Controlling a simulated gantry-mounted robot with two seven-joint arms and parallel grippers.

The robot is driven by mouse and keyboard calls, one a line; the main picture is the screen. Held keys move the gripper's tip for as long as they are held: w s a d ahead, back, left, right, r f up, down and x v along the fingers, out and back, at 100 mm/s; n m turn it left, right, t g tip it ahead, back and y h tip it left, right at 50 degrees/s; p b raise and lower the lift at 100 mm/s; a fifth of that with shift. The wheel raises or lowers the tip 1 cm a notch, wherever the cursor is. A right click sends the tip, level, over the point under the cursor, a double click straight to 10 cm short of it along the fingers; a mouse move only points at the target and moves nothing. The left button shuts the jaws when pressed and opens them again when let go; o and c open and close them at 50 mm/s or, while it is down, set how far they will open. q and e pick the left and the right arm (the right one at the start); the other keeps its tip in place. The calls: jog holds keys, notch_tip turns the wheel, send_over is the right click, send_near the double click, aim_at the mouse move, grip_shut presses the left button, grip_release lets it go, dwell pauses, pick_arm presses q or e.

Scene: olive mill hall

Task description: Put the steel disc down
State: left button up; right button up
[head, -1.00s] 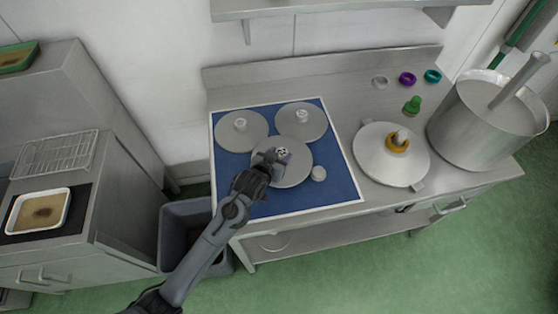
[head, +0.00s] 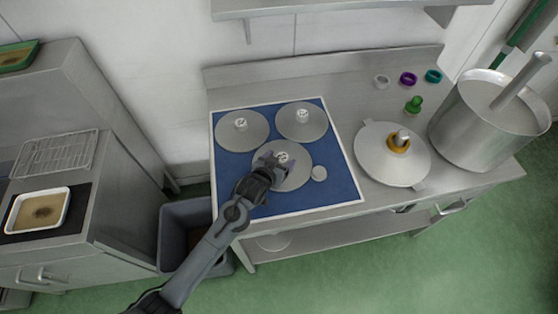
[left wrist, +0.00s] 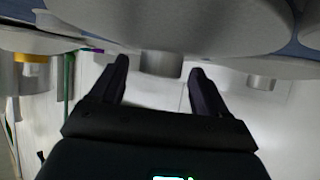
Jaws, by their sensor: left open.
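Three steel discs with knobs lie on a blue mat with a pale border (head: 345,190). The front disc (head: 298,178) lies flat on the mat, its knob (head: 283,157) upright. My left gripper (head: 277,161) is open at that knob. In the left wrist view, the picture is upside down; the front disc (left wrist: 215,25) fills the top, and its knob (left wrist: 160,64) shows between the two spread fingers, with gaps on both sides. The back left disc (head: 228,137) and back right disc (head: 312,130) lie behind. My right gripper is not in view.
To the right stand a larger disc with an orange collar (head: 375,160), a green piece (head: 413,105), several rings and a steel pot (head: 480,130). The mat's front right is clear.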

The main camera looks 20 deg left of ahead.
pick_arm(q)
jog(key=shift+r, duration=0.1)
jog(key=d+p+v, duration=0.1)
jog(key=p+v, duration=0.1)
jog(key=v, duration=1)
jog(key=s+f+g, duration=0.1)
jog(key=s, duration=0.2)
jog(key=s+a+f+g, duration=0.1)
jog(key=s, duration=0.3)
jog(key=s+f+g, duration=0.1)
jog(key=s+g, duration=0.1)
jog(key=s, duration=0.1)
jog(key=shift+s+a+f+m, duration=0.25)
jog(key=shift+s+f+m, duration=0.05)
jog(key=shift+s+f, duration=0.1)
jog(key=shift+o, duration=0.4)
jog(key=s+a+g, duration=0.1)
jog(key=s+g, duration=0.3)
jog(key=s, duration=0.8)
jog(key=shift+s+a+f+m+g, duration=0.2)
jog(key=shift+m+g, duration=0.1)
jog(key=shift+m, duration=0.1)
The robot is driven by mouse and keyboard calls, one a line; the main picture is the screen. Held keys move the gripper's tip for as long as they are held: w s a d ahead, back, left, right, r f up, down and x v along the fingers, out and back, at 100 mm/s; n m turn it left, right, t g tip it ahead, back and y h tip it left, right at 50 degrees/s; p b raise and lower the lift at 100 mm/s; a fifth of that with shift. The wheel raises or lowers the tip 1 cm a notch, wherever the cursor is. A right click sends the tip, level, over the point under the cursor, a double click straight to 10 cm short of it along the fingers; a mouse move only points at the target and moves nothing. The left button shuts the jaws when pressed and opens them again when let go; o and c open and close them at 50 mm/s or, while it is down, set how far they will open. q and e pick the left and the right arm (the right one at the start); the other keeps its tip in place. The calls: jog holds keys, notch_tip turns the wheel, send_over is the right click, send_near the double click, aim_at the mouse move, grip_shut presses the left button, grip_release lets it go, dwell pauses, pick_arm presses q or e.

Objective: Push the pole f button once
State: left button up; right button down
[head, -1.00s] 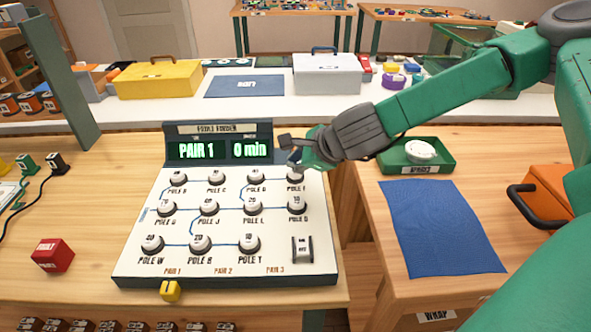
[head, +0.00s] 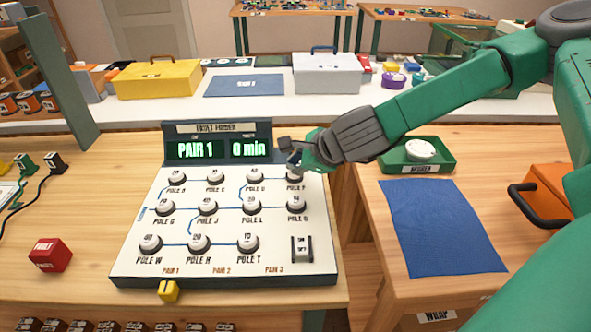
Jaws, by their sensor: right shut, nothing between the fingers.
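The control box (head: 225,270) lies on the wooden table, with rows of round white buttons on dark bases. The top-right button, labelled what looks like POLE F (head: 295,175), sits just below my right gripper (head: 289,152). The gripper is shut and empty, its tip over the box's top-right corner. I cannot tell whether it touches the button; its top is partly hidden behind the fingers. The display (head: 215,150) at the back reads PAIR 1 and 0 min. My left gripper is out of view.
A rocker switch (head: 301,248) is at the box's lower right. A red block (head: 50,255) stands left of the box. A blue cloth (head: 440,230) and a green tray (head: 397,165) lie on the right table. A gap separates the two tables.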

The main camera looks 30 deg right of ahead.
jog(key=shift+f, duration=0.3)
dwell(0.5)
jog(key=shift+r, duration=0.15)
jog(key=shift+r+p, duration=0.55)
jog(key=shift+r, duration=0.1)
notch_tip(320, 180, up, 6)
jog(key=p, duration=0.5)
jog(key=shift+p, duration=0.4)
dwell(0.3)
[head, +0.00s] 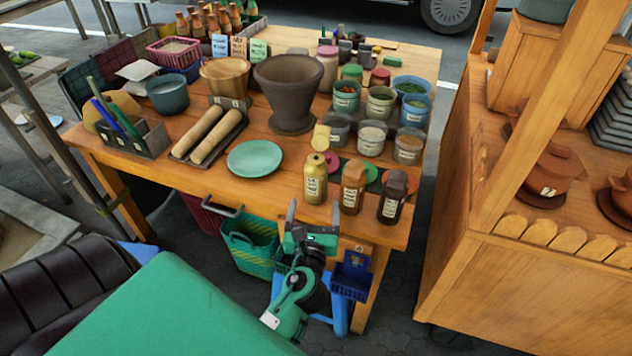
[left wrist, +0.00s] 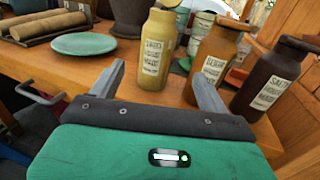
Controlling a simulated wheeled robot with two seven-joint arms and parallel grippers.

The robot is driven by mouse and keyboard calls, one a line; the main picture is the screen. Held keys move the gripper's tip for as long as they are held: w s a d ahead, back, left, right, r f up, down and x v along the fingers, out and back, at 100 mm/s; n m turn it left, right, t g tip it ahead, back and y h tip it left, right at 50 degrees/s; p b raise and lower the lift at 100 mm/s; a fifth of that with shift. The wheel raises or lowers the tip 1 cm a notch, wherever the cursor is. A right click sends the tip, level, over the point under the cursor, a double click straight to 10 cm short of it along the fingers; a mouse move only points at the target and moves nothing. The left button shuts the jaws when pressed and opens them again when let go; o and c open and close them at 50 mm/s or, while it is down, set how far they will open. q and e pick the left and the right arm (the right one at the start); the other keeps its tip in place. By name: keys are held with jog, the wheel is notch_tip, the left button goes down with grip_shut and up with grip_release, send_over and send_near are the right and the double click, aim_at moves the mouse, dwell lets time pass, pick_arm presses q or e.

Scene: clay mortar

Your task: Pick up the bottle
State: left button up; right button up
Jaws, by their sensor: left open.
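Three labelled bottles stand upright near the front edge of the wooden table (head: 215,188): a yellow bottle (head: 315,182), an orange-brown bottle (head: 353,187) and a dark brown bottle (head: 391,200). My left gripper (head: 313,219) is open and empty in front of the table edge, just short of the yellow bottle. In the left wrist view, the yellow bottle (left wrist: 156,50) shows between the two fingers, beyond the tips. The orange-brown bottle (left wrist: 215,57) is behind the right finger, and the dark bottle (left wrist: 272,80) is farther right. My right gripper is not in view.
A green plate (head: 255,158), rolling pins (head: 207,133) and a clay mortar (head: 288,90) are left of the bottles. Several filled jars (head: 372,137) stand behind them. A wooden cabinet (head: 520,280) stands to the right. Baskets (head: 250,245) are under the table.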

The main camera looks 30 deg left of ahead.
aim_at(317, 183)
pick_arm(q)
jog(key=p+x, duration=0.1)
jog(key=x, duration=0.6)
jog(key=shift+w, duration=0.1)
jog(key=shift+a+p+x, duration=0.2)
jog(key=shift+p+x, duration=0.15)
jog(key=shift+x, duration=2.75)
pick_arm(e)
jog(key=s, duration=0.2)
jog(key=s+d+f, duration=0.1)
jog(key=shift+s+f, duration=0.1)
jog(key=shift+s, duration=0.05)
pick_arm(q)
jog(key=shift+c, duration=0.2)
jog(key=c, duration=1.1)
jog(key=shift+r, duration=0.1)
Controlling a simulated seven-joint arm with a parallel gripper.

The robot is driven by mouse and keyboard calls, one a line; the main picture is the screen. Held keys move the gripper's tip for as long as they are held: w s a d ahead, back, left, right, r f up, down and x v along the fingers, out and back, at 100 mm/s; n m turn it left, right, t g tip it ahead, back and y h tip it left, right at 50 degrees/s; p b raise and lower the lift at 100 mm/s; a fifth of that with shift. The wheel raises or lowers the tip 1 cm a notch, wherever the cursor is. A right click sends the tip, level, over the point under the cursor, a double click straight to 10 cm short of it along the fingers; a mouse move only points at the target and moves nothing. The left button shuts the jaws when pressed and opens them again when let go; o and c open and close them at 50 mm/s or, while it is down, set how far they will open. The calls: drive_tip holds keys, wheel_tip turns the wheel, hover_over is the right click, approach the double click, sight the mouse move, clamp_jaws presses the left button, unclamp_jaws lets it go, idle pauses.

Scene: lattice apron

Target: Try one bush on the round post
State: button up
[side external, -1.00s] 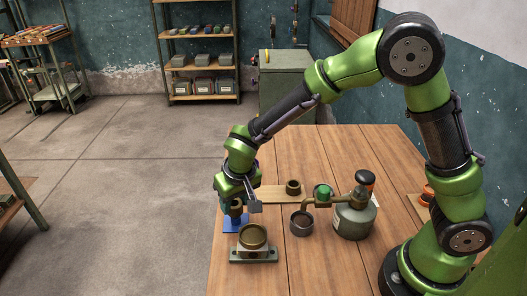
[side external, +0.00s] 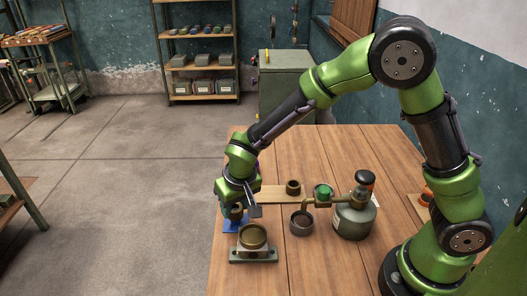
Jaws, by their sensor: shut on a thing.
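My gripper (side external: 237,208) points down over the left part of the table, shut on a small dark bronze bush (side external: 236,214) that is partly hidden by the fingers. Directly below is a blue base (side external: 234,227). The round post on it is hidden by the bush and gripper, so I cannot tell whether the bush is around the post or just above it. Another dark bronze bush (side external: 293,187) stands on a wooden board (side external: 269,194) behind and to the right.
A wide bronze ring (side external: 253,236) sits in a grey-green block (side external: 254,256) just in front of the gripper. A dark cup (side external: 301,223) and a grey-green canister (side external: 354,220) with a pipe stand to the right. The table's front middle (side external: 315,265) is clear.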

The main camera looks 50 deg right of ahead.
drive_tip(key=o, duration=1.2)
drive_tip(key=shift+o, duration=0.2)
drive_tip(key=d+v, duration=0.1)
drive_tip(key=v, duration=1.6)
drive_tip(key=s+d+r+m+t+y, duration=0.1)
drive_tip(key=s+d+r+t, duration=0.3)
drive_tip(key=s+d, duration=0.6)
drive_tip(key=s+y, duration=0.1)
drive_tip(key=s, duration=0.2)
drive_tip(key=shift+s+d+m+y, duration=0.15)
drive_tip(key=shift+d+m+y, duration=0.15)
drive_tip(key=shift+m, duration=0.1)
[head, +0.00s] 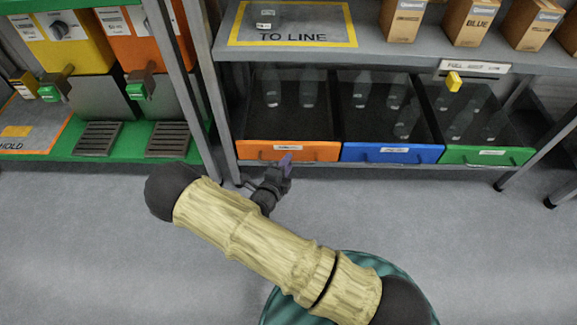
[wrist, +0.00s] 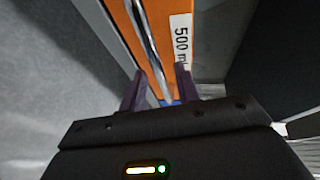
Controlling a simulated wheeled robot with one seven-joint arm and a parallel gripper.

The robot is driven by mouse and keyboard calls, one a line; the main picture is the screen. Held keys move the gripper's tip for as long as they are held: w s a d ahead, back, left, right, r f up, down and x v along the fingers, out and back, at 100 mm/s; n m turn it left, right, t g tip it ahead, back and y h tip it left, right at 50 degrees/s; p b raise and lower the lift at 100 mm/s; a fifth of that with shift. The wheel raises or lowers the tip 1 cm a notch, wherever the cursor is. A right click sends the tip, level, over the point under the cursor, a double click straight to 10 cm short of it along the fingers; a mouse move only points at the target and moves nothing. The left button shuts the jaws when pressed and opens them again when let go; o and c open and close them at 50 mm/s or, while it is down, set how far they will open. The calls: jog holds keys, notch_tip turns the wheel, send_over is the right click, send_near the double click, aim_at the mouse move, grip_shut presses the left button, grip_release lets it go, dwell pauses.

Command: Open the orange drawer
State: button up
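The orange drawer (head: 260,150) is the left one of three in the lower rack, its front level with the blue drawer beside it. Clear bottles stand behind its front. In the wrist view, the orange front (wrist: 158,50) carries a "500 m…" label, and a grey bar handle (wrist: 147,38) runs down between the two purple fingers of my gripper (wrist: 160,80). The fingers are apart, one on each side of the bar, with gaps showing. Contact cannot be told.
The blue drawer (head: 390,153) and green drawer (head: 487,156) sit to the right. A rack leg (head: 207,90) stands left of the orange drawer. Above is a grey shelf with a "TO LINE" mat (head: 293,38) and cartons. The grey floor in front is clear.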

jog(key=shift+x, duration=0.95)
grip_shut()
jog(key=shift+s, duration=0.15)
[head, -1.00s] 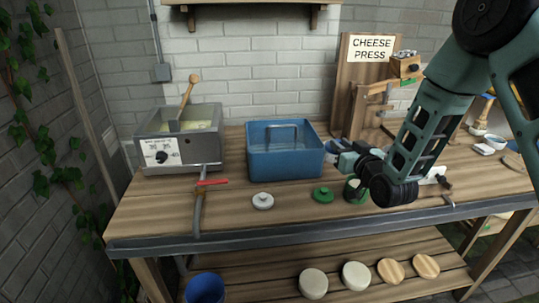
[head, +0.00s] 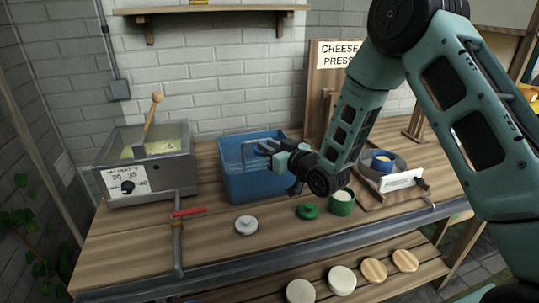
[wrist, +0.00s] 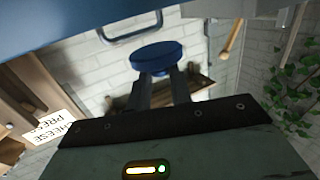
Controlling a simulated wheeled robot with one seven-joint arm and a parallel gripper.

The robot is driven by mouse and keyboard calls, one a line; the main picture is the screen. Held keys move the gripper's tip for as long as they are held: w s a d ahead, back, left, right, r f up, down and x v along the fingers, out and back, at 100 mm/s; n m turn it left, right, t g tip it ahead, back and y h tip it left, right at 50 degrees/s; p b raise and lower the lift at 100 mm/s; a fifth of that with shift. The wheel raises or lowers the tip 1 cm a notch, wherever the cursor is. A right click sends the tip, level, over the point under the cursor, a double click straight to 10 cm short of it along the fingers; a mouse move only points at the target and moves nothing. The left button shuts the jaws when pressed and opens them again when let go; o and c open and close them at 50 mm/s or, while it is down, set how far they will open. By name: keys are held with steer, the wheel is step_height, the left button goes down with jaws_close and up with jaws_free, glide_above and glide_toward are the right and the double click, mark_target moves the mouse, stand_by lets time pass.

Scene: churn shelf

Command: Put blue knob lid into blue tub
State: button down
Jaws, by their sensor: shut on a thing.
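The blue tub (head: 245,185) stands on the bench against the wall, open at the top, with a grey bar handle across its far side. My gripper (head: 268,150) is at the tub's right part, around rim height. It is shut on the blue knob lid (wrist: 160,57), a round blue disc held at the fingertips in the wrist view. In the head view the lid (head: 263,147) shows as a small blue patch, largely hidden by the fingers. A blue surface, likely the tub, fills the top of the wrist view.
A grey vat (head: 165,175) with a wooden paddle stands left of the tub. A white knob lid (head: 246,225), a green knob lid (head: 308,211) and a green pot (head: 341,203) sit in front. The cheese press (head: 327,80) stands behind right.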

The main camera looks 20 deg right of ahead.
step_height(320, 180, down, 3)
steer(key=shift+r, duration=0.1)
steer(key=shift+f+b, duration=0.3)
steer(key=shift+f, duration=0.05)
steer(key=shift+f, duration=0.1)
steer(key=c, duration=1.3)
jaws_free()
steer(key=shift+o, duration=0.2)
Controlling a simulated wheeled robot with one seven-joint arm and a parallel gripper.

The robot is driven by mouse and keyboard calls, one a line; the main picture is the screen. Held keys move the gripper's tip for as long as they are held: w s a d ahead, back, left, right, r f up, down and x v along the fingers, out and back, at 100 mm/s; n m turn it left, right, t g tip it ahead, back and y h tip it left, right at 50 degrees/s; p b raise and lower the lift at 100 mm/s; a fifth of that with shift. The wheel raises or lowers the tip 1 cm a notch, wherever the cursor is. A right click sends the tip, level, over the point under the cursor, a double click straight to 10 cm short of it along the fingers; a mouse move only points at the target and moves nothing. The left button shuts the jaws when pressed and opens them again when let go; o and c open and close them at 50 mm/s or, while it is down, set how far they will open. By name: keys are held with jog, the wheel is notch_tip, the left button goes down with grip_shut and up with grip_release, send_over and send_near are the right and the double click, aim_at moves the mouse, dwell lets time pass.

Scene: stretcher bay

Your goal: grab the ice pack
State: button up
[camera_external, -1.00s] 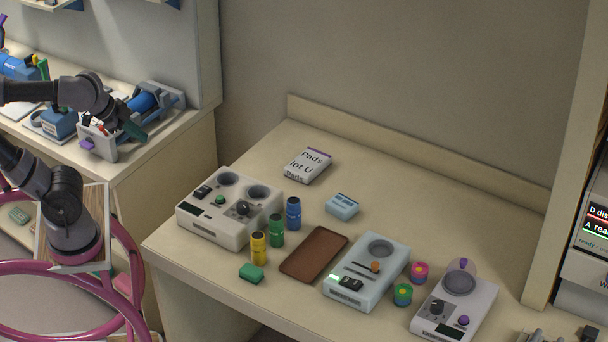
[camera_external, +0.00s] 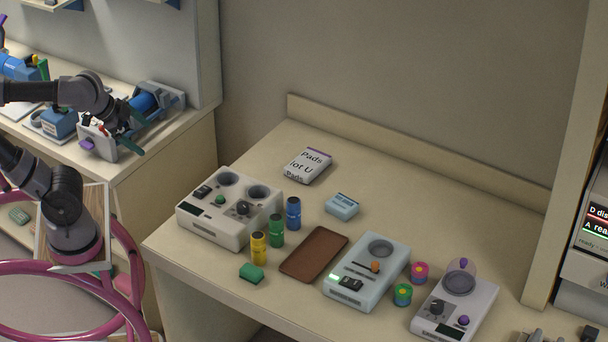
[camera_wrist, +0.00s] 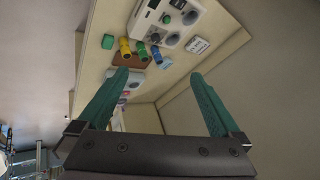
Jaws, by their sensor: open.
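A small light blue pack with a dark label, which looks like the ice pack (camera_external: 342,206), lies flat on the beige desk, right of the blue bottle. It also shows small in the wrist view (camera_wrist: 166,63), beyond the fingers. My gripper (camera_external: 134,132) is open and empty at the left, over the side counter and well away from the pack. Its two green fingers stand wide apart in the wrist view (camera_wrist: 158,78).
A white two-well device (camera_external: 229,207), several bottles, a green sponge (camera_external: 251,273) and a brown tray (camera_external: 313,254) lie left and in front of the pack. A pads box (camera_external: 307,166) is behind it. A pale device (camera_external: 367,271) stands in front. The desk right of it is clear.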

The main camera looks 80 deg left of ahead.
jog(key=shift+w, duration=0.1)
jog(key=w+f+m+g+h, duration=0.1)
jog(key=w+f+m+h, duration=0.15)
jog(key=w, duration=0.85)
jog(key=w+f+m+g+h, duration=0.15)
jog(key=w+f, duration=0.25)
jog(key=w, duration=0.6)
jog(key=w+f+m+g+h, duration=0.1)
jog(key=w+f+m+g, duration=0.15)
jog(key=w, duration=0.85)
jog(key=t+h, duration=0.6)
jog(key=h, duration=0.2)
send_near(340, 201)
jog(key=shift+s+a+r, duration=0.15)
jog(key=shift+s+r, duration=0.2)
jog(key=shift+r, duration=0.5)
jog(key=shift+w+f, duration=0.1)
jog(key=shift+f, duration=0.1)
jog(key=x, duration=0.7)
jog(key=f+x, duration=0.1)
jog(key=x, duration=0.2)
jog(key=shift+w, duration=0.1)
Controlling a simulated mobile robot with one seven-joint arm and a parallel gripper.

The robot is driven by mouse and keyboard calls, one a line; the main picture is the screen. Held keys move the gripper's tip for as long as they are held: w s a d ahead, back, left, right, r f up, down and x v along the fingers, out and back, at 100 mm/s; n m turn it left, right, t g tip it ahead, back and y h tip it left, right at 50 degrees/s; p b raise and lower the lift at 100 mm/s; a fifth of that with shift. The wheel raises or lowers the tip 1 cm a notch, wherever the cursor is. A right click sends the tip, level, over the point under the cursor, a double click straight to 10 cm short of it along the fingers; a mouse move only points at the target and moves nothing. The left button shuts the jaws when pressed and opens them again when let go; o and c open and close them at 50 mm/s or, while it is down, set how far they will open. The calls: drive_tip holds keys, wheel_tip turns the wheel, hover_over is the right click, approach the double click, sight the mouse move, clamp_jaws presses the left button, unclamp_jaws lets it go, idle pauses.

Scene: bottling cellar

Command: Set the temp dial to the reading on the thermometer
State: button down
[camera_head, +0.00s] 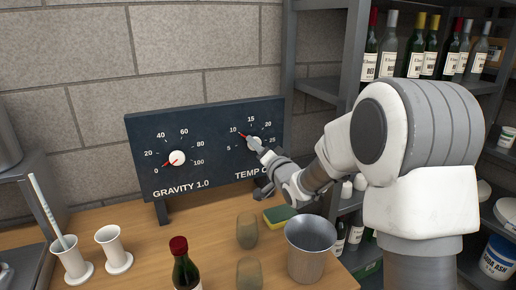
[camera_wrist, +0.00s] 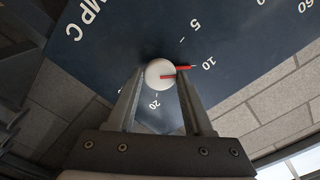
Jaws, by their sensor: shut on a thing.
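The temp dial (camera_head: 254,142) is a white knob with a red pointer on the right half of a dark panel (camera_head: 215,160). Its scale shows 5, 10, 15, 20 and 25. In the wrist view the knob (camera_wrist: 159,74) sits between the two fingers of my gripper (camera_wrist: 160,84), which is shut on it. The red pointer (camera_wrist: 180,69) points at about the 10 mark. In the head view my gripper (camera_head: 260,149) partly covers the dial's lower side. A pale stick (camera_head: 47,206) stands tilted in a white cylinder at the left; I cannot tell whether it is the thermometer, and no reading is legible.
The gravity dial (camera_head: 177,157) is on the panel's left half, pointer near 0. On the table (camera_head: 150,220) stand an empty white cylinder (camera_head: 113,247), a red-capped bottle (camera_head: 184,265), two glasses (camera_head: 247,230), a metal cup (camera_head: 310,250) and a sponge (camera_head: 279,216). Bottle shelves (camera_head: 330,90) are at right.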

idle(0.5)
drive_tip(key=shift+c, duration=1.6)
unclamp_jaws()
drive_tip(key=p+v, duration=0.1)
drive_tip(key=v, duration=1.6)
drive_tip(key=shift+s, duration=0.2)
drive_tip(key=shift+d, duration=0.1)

---*---

= WHAT IS NEEDED =
Out of the preceding entries, pull every line containing the string "Your".

= TASK ANSWER =
Your task: Pick up the bottle
Your goal: grab the ice pack

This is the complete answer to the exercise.